Before you aim that revolver at me and start shooting, you should know that I love direct marketing. My career began in the direct mail industry. It was love at first sight and I’ve never looked back. Of course back then we proudly called ourselves catalogers or direct mailers. Things have changed.
Today, catalogs and direct mail have been marked for extinction. Surveys show that businesses are reducing their budgets for traditional marketing and expanding into new media. While some of the surveys may be self-serving, one fact remains: the way we communicate with our customers is changing.
On the surface, we seem to get it.
We have changed our name to multichannel marketers and dabbled in some of the new media. If a rose by any other name is still a rose, then a cataloger by any other name is still a cataloger. We don’t need a name change, we need a paradigm shift.
There is a world of opportunity waiting for us and we are letting others leave us behind. The basis tenets of direct marketing provide a perfect foundation for capitalizing on the new channels that are appearing daily. We know how to attract customers with eye-catching graphics and hypnotizing copy. We know how to engage people with stories about our history, products, and services. And, we know how to deliver on the promise quickly, efficiently, accurately, and profitably. So, why are we not leading the pack in social media and mobile technology?
I kept watching and waiting for a brave soul to step up with a call to arms.
Since no one appeared, I’m accepting the challenge. Here is your call to action. Stop shooting yourself in the foot and take your appointed position as leader of the new marketing world. To get you started, here are 5 ways direct marketers shoot themselves in the foot:
- By thinking that decreased response rates are due to the economy. Yes, the economy is challenging, but it isn’t the only reason your customers aren’t buying. They have a global market to shop. Before you cry, “loyalty is dead”, ask yourself if you do anything to inspire loyalty. Sending 100’s of emails promoting one sale after another doesn’t inspire loyalty. Anticipating your customers’ needs and fulfilling them does.
- By dismissing social networking as a passing fad. Yeah, MySpace seemed to rocket to the top of the charts and then fall over the edge but that doesn’t mean that the concept is dead. It isn’t. Every second, people are chatting online about companies and products. There are stories to be told. Are you standing by while your competition engages your customers?

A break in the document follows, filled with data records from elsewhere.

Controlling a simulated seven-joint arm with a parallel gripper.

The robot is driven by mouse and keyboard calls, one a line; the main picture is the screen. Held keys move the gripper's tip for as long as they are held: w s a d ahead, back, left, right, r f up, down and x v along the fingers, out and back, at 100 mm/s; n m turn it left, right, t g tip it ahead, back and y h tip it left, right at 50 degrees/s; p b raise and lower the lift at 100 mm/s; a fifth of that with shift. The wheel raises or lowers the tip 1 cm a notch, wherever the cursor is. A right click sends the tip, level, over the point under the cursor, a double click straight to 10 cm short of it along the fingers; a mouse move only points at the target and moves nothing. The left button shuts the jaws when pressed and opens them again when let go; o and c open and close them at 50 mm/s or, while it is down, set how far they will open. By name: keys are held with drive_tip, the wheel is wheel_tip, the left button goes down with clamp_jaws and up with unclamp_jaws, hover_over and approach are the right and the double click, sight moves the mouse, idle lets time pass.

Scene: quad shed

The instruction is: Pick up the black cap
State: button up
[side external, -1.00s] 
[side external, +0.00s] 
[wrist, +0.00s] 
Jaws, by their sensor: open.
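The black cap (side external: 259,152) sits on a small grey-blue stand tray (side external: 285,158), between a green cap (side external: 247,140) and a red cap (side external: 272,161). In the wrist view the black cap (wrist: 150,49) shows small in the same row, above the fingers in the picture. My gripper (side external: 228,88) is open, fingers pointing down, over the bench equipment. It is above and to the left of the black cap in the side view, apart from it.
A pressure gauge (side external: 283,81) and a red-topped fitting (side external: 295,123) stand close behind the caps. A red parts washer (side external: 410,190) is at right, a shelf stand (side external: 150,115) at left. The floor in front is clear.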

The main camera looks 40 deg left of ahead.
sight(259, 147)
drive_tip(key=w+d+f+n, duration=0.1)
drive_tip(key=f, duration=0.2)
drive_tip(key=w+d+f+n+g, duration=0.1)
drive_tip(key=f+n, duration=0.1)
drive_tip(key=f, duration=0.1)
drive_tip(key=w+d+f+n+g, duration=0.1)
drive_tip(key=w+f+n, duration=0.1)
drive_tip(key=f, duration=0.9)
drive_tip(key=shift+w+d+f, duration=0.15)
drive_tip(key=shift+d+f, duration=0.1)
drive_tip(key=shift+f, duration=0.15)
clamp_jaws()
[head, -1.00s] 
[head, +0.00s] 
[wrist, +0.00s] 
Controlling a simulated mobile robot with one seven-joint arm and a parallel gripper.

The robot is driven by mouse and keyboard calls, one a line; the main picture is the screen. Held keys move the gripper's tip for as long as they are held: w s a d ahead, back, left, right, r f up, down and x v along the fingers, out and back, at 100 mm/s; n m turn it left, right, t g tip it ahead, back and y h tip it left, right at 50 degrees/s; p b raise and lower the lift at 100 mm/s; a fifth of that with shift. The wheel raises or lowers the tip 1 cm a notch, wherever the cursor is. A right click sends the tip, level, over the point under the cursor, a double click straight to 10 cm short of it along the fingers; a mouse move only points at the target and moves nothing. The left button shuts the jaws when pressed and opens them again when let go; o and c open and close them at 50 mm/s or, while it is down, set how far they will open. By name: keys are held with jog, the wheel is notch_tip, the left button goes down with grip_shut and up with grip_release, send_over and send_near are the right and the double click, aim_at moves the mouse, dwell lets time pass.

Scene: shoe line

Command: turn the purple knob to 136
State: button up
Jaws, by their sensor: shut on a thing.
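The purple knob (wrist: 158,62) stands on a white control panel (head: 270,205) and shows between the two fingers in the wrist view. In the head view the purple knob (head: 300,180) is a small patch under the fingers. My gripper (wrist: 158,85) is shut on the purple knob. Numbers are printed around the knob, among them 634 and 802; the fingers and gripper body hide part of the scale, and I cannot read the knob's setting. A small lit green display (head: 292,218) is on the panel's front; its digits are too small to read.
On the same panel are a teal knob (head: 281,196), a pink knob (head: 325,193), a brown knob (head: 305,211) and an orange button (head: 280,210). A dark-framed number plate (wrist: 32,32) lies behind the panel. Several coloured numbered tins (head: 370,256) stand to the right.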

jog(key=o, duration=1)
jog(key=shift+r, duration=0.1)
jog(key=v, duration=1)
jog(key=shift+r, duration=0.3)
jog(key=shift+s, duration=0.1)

Or, are you going to share your story with the world?
- By believing that interruption marketing works in social media. The social media world is about telling your story while helping others. It seems that when companies that thrived with traditional marketing jump into the network, they post one sale or promotion after another. This approach may work with your existing customers, but it won’t attract or engage new ones. Your company has a unique culture and history. Tell us about it. We need to see your human side.
- By expecting the business model that built your business to grow it. There comes a time when companies have to evolve to remain successful. In the past, the evolution was from entrepreneurial to structured management. It was charted territory so you could follow the path forged by others. Our world is different now. There isn’t one way to success. You have to create the model that works best for your customers, employees, and company. It is simultaneously scary and invigorating. I know you can do it. Start now.
- By maintaining silo management of marketing and operations. The push and pull relationship between marketing and operations has a long history. It is time to end it. Where the customer is concerned, there isn’t a break between marketing and operations. It is one. The best marketing is fulfilling the promise to the customer. If you aren’t working together as a team, you will fail. It is time to integrate departments, divisions, and channels into one seamless customer experience.
I wish that I could tell you that making these changes is easy. It’s not. It requires planning, moving out of your comfort zone, and perseverance. You have a choice. If you choose to change, your future is bright. If you don’t, then not so much.
The good news is that direct marketing is not dead (contrary to the opinions of new media advocates.) It is evolving. When the leaders of our industry flex their minds, we will have new business models that include the best of direct mail, catalogs, email, social media, and emerging channels. I can’t wait. How about you?